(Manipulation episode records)
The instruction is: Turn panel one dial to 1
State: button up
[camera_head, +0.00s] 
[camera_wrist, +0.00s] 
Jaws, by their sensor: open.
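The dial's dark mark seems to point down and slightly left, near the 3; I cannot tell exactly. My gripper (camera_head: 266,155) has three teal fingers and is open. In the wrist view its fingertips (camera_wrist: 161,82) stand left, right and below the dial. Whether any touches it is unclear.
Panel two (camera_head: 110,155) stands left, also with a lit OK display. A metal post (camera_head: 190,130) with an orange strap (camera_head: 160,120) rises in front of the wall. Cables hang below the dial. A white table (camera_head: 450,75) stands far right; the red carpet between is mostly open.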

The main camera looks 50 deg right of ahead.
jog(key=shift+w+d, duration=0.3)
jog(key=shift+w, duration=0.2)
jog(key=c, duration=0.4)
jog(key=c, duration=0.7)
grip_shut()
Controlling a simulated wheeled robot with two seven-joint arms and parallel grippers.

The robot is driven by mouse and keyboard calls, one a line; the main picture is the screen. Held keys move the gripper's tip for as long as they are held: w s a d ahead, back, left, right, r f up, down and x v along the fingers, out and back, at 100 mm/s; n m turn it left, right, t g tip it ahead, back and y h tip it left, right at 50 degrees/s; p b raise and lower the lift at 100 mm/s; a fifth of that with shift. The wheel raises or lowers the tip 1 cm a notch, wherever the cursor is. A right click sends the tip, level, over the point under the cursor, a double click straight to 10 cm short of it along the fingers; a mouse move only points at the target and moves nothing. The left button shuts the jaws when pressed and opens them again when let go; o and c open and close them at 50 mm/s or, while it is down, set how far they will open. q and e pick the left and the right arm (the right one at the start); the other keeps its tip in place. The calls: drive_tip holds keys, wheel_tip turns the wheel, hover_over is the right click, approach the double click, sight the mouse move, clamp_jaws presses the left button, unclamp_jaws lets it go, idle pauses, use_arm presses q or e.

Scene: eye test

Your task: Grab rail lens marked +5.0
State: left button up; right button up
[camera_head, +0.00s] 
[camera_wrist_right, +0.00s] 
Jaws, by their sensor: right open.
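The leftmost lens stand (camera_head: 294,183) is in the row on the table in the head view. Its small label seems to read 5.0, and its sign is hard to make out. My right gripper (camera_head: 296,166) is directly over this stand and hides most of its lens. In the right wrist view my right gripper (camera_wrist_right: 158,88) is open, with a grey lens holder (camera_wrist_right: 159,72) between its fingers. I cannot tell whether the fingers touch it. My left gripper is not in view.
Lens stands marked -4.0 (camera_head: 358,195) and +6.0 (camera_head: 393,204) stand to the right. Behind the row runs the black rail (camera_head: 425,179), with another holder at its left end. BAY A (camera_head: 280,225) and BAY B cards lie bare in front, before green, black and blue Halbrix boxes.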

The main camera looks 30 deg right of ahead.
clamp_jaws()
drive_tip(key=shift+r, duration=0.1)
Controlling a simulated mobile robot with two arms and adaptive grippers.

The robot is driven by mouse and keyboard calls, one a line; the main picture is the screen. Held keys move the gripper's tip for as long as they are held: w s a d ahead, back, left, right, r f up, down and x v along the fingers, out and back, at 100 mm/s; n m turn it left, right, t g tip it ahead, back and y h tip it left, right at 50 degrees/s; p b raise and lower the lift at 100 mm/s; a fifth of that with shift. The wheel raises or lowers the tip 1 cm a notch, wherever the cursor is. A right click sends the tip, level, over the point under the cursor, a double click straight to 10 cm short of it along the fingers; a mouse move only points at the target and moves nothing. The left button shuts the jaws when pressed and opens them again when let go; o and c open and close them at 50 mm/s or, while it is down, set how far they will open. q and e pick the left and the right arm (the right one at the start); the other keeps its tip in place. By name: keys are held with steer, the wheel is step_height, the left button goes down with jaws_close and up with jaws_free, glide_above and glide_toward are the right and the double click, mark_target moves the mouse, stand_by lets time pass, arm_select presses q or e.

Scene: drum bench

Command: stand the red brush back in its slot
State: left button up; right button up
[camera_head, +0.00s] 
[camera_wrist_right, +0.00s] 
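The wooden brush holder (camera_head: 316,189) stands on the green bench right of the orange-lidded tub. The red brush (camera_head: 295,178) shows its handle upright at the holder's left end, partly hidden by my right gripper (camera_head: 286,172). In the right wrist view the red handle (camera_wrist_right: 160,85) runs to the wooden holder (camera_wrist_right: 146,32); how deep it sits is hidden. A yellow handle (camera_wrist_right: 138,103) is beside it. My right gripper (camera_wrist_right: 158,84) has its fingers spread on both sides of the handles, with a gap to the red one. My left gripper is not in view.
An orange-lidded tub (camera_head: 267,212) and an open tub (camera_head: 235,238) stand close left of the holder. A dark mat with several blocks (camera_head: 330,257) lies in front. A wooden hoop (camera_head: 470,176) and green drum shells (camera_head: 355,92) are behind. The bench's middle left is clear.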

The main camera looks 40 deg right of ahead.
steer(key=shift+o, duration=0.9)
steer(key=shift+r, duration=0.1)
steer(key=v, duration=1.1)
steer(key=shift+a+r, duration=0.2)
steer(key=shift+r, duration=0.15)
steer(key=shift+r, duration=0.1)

__Stated task__
Copy out each line of the data containing the string "arms".

__Task response__
Controlling a simulated wheeled robot with two seven-joint arms and parallel grippers.
Controlling a simulated mobile robot with two arms and adaptive grippers.

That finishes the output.